* Work to be completed: Of the records that follow, copy only the lines from the line containing "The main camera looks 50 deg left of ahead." to the line containing "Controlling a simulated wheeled", both included, exactly as written.

* Raw records:
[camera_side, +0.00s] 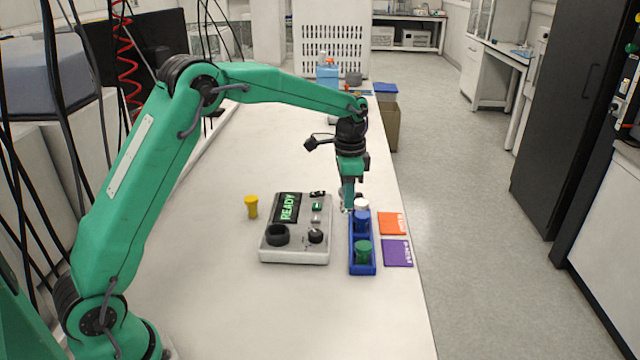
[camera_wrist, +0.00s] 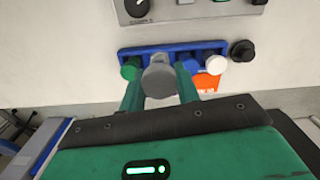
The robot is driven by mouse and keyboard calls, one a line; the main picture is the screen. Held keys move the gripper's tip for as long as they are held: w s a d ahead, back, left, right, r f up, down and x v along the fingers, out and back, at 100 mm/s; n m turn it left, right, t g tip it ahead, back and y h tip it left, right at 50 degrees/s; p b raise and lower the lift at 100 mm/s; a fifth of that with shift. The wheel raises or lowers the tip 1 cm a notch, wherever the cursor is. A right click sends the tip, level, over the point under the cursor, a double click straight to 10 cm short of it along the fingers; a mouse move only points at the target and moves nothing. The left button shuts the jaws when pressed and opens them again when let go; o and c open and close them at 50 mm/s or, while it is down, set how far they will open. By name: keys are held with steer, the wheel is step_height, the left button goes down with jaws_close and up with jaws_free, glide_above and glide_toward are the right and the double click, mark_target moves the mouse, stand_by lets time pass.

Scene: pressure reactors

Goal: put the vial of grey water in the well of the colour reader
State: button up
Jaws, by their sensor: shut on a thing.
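My gripper (camera_wrist: 160,92) is shut on a grey-capped vial (camera_wrist: 160,78), which shows between the fingers in the wrist view. In the side view my gripper (camera_side: 347,206) is beside the far part of the blue rack (camera_side: 361,268), and the grey vial is hard to make out there. The wrist view looks past the vial at the rack, so I cannot tell their gap. The colour reader (camera_side: 295,255) lies left of the rack, its screen reading READY. Its dark round well (camera_side: 277,235) is at the near left corner.
The rack holds green (camera_side: 363,252), blue (camera_side: 361,220) and white (camera_side: 361,204) capped vials. Orange (camera_side: 391,223) and purple (camera_side: 397,252) cards lie right of it. A yellow piece (camera_side: 251,206) stands left of the reader. A black round object (camera_wrist: 242,51) is beyond the rack's white end.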

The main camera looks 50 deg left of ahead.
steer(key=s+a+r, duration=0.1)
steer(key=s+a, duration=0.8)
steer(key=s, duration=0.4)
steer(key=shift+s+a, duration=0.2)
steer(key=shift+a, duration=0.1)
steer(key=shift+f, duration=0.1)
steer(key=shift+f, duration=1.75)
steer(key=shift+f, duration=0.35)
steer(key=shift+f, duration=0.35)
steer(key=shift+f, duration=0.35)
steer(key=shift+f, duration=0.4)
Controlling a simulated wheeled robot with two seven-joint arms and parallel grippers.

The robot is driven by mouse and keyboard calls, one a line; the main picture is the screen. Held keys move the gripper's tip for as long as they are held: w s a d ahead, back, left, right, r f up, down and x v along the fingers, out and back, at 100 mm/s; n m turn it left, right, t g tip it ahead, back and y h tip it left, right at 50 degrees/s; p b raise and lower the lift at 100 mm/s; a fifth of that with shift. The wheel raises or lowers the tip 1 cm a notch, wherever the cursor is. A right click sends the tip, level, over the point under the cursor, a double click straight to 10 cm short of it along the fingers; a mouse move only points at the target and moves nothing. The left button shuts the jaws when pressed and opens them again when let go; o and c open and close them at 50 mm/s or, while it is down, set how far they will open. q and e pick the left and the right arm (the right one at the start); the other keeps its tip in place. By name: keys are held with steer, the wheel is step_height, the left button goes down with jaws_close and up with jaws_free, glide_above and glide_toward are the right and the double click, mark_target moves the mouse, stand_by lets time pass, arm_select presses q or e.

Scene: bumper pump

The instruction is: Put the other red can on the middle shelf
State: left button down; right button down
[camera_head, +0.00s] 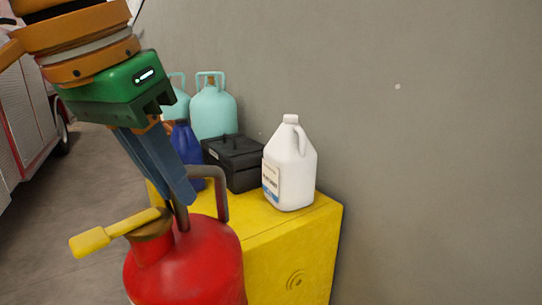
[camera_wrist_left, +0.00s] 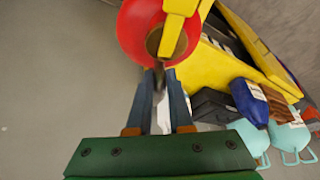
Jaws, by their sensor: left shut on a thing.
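A red can (camera_head: 190,265) with a yellow spout (camera_head: 110,234) and a dark handle (camera_head: 220,195) hangs at the bottom of the head view, in front of the yellow cabinet. My left gripper (camera_head: 185,195) comes down from the upper left and is shut on the can's handle. In the left wrist view, the can (camera_wrist_left: 133,38) is beyond the fingertips of the left gripper (camera_wrist_left: 160,85), with the handle between them. The can's lower part is cut off by the head view's edge. My right gripper is not in view.
A yellow cabinet (camera_head: 310,235) stands against the grey wall. On it are a white jug (camera_head: 290,165), a black box (camera_head: 235,160) and a blue jug (camera_head: 186,145). Teal tanks (camera_head: 213,110) stand behind. A vehicle (camera_head: 30,120) is at the left, with open floor (camera_head: 60,205) before it.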

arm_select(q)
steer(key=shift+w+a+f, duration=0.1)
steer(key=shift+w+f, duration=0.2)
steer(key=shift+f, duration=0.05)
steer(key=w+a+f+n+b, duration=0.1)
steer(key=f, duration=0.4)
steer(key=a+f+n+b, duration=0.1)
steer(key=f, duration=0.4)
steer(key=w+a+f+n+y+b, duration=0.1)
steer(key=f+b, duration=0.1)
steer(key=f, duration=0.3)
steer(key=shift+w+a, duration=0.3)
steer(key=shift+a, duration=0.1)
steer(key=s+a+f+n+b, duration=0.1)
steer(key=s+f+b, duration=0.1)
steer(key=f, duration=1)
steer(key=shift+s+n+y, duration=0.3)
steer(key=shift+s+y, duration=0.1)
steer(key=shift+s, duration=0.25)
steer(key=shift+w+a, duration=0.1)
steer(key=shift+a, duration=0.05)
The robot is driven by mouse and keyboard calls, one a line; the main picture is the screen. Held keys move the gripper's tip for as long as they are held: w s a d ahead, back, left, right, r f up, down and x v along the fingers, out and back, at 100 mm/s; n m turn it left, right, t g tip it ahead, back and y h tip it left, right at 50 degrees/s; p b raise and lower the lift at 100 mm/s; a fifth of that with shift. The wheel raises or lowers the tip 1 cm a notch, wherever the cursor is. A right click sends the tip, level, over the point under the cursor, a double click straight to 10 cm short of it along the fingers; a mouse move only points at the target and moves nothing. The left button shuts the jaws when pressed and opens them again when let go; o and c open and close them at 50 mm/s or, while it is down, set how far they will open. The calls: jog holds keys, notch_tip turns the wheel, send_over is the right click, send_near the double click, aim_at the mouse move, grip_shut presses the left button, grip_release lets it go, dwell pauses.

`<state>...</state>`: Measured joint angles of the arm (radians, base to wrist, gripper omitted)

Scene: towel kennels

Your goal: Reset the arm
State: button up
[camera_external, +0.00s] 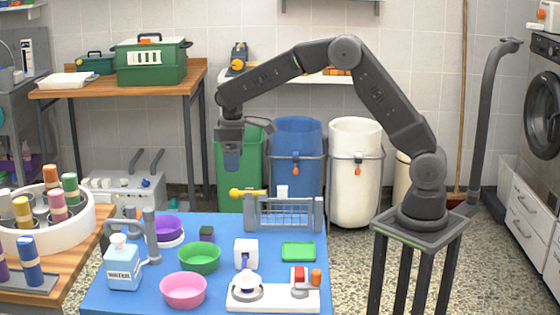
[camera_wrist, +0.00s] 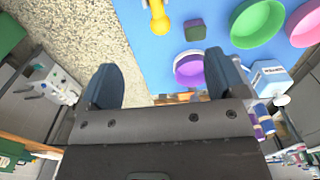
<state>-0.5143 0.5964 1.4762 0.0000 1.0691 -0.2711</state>
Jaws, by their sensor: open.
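My arm reaches left from its stand, with my gripper (camera_external: 231,158) hanging down above the back left part of the blue table (camera_external: 225,300). In the wrist view my gripper (camera_wrist: 165,85) has its two dark fingers wide apart with nothing between them. Past the fingers the wrist view shows the speckled floor and the table's edge. A purple bowl (camera_external: 167,228) and a small dark green block (camera_external: 207,232) are on the table below and to the left of my gripper.
Green, blue (camera_external: 296,150) and white bins stand behind.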

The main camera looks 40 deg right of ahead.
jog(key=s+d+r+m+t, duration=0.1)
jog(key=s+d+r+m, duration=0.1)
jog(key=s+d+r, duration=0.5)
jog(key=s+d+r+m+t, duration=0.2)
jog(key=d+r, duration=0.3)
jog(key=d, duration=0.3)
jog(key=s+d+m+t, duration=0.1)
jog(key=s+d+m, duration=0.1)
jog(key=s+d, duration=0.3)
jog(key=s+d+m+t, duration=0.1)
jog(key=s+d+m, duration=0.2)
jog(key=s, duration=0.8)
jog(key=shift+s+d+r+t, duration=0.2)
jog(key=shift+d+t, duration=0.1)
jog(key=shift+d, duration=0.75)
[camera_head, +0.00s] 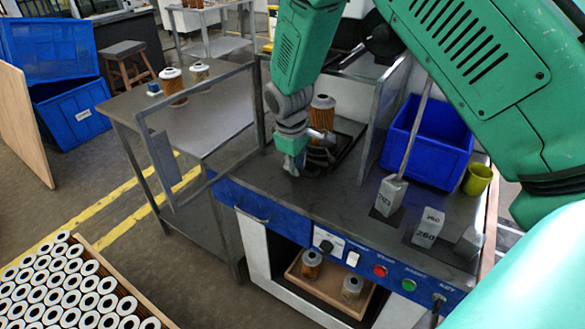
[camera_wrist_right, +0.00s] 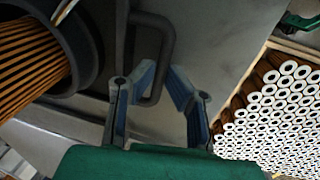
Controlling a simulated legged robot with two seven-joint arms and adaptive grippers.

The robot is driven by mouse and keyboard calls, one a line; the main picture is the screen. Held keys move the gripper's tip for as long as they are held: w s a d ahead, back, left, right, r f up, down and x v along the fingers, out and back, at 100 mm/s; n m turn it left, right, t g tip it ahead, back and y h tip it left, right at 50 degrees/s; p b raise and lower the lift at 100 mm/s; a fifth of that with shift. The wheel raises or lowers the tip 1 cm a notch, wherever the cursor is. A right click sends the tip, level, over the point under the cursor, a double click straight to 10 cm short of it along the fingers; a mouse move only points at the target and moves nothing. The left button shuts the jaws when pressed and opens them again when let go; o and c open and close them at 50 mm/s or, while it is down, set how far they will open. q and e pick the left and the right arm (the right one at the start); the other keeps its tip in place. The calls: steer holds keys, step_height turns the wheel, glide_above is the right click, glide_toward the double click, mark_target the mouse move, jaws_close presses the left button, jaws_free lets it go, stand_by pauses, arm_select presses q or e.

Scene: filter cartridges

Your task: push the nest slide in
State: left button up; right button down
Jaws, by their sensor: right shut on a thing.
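My right gripper (camera_head: 292,166) is low over the grey bench top, in front of the dark nest slide (camera_head: 346,150). An orange pleated filter cartridge (camera_head: 322,112) stands upright at the slide, just behind the gripper. In the wrist view, the blue-padded fingers of the right gripper (camera_wrist_right: 157,95) are at a dark bent bar handle (camera_wrist_right: 162,40), shut on it. The cartridge with its dark ring (camera_wrist_right: 38,55) fills the upper left there. The handle is hidden behind my gripper in the head view. My left gripper is not in view.
A metal frame door (camera_head: 163,165) stands at the bench's left. A blue bin (camera_head: 428,135), yellow cup (camera_head: 477,179) and grey blocks (camera_head: 391,195) are on the right. Control buttons (camera_head: 380,271) line the front. A crate of cartridges (camera_head: 65,285) is at lower left.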

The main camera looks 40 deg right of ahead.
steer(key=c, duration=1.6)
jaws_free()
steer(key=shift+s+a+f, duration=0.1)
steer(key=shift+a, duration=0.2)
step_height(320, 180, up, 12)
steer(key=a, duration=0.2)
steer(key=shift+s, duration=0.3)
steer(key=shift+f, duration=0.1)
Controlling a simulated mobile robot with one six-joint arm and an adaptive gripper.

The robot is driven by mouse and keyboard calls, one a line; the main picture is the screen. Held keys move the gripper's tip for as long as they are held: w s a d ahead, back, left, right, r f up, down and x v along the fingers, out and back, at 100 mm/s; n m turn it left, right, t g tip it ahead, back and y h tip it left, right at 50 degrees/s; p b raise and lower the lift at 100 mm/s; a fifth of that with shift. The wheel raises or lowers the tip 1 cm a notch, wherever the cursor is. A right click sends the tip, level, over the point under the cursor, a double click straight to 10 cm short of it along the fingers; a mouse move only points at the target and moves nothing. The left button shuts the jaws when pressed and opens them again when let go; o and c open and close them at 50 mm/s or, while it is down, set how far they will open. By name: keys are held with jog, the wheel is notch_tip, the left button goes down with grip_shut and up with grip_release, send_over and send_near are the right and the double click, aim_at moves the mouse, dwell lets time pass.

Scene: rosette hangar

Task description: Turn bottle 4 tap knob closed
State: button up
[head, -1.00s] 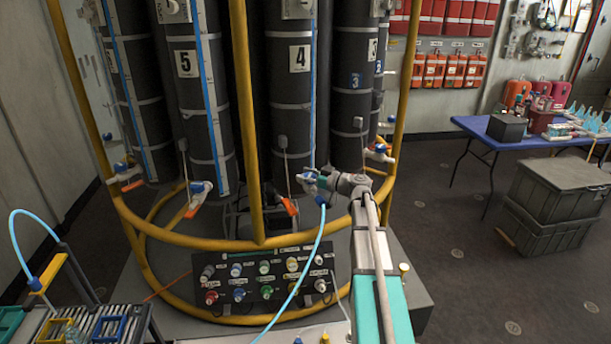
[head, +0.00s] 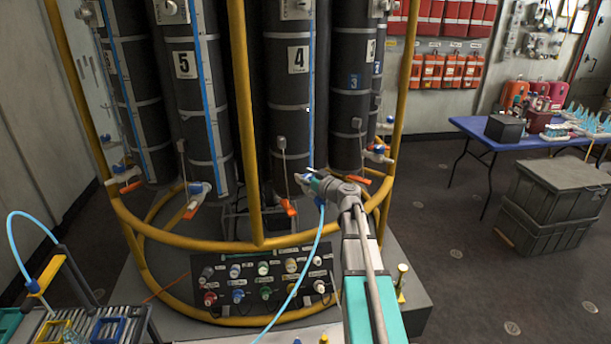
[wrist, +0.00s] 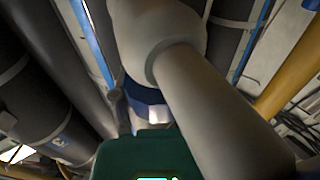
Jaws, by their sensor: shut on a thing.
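Bottle 4 (head: 290,100) is a tall dark cylinder with a white "4" label, standing in the rack in the head view. My gripper (head: 305,180) is at its tap, low on its front right side. It is shut on the tap knob there, though the fingers and most of the tap are hidden behind my wrist in the head view. The wrist view shows a blue collar (wrist: 146,94) with a white part below it, close to the gripper. A large pale grey tube fills much of that view, so the grip itself is hidden.
A yellow rail (head: 190,240) rings the bottles, with an upright left of bottle 4. A blue hose (head: 318,240) hangs below the tap. Bottle 5 (head: 185,110) has a tap with an orange handle (head: 192,209). A control panel (head: 262,282) sits low in front.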

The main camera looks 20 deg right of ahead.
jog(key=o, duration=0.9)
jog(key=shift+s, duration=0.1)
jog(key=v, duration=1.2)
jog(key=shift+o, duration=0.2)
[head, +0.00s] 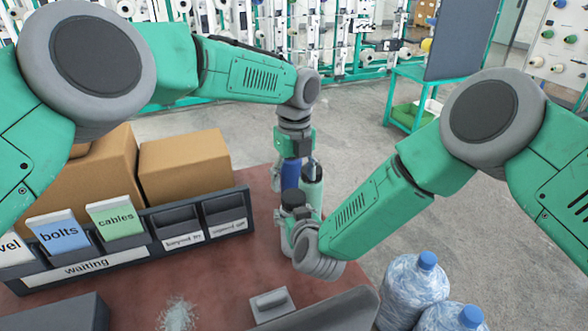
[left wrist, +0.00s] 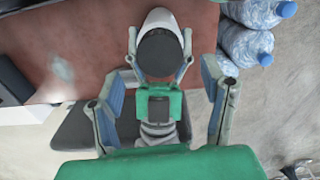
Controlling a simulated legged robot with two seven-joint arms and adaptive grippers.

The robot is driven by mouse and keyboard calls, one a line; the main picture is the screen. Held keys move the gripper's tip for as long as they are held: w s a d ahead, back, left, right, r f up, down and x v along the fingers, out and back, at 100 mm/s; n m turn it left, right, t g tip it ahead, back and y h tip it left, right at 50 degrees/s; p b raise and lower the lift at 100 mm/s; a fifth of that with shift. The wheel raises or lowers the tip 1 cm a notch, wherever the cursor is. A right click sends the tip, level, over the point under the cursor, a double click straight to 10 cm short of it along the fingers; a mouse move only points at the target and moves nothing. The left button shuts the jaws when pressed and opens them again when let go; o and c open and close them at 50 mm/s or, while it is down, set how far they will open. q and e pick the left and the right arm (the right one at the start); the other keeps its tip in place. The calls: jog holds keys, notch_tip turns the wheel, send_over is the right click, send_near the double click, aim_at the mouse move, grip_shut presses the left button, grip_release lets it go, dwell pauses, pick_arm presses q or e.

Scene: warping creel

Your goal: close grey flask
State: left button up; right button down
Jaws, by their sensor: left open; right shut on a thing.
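The grey flask (left wrist: 158,19) shows in the left wrist view as a pale body with a dark round top (left wrist: 160,54). In the head view the dark top (head: 293,199) is partly hidden by my grippers. I cannot tell whether the top is a cap fully seated. My right gripper (head: 289,224) is shut on the flask, its fingers on both sides of the body. My left gripper (head: 301,192) is open and points down above the flask. In the left wrist view its blue-padded fingers (left wrist: 163,75) stand wide apart around the dark top, not touching it.
The reddish table (head: 225,285) lies below. A small grey block (head: 270,304) lies near the front. Large water bottles (head: 413,285) stand at right, beside the table.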

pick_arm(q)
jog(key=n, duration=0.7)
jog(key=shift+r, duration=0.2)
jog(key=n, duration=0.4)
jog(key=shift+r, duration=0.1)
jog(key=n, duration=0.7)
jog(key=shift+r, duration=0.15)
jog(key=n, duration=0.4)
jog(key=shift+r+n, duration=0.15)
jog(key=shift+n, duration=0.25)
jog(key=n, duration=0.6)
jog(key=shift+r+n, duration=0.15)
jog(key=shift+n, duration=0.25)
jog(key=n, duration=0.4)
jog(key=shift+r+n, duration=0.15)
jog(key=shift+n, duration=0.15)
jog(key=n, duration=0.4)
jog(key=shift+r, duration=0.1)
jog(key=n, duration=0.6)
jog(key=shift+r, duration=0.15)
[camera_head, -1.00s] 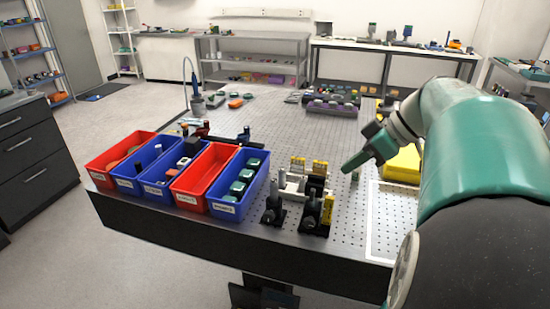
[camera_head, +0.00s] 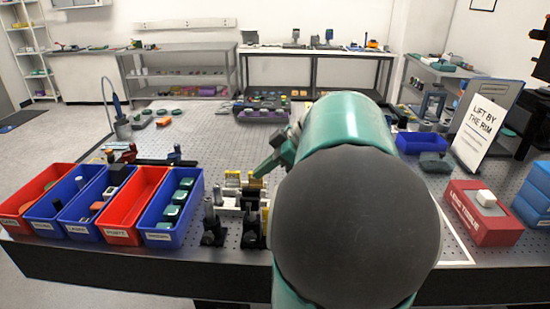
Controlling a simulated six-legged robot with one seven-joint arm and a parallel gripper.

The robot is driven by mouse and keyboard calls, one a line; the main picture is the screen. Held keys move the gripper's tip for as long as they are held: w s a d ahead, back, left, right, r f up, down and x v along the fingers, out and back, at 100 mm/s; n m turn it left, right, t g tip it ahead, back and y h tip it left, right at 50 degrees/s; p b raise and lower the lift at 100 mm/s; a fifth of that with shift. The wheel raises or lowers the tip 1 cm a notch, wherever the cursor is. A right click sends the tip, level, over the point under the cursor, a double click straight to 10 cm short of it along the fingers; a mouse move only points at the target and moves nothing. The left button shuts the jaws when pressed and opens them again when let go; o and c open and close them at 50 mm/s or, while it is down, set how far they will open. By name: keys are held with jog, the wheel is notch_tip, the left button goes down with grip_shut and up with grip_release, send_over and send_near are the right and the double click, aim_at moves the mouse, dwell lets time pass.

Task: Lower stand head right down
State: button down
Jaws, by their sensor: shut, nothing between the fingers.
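My gripper (camera_head: 260,170) is green and shows left of my arm's large teal and dark grey links. It looks shut and empty, above the table near a white fixture (camera_head: 229,198) with yellow parts. A grey-blue upright frame (camera_head: 432,106), possibly the stand, stands toward the right back of the perforated table. I cannot make out its head or how high that sits. My gripper is well to the left of this frame and apart from it. My arm hides the middle of the table.
Red and blue bins (camera_head: 135,207) line the left front edge. Two dark posts (camera_head: 212,230) stand beside them. At the right are a red box (camera_head: 484,212), a sign (camera_head: 481,118) and a blue tray (camera_head: 422,142). The table's left middle is fairly clear.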

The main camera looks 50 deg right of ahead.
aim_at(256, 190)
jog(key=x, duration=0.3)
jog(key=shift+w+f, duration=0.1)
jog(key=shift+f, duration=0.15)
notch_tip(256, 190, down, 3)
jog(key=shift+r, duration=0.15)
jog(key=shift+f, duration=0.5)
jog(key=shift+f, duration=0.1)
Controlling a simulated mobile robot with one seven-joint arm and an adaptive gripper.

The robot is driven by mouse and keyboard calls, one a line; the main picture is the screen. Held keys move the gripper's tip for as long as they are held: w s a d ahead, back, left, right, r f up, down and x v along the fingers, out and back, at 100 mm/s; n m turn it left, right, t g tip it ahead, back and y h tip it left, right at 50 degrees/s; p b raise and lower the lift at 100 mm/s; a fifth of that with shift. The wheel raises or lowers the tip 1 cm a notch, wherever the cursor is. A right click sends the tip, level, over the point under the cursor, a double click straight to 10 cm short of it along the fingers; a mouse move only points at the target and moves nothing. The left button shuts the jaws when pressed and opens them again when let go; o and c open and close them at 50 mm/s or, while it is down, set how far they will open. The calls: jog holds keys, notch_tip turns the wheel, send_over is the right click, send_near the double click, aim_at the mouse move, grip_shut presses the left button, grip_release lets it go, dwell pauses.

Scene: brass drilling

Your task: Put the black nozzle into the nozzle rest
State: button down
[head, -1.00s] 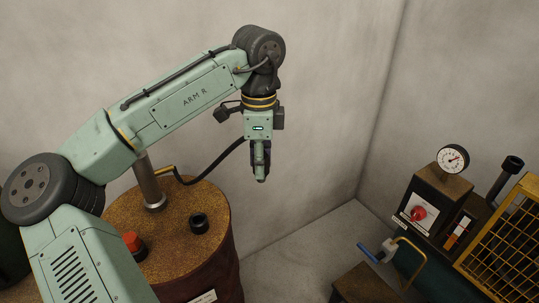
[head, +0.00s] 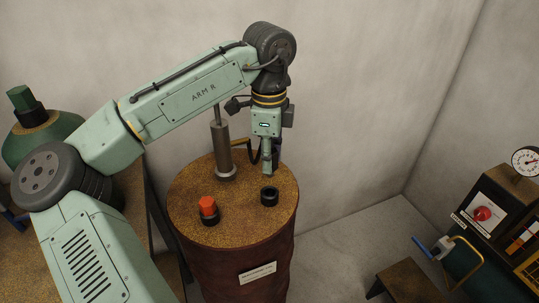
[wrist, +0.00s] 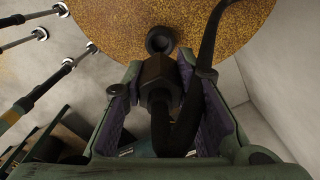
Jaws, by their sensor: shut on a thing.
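My gripper (head: 269,168) points down over the far right part of a rusty drum top. It is shut on the black nozzle, whose dark hexagonal body (wrist: 160,72) shows between the jaws in the wrist view. A black hose (wrist: 208,35) runs from it; in the head view the nozzle is mostly hidden by the fingers. A black ring-shaped holder, seemingly the nozzle rest (head: 269,196), stands empty on the drum top, just below and nearer than the fingertips. It also shows in the wrist view (wrist: 161,39), beyond the nozzle and apart from it.
The drum (head: 236,243) also bears a grey metal pump column (head: 223,150) and a red cap (head: 208,205) in a dark ring, both left of the rest. A green vessel (head: 45,138) is at far left.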

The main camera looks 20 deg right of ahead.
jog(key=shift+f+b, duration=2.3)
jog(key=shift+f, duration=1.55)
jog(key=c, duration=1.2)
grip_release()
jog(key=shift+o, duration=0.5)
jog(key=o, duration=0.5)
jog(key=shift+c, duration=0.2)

* Response to this task:
The main camera looks 50 deg left of ahead.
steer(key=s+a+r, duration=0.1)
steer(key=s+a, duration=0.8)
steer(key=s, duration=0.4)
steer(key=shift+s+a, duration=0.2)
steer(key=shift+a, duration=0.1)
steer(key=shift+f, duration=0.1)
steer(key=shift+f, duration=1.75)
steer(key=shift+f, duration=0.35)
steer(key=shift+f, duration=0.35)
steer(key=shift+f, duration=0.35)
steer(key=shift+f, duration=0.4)
Controlling a simulated wheeled robot with two seven-joint arms and parallel grippers.

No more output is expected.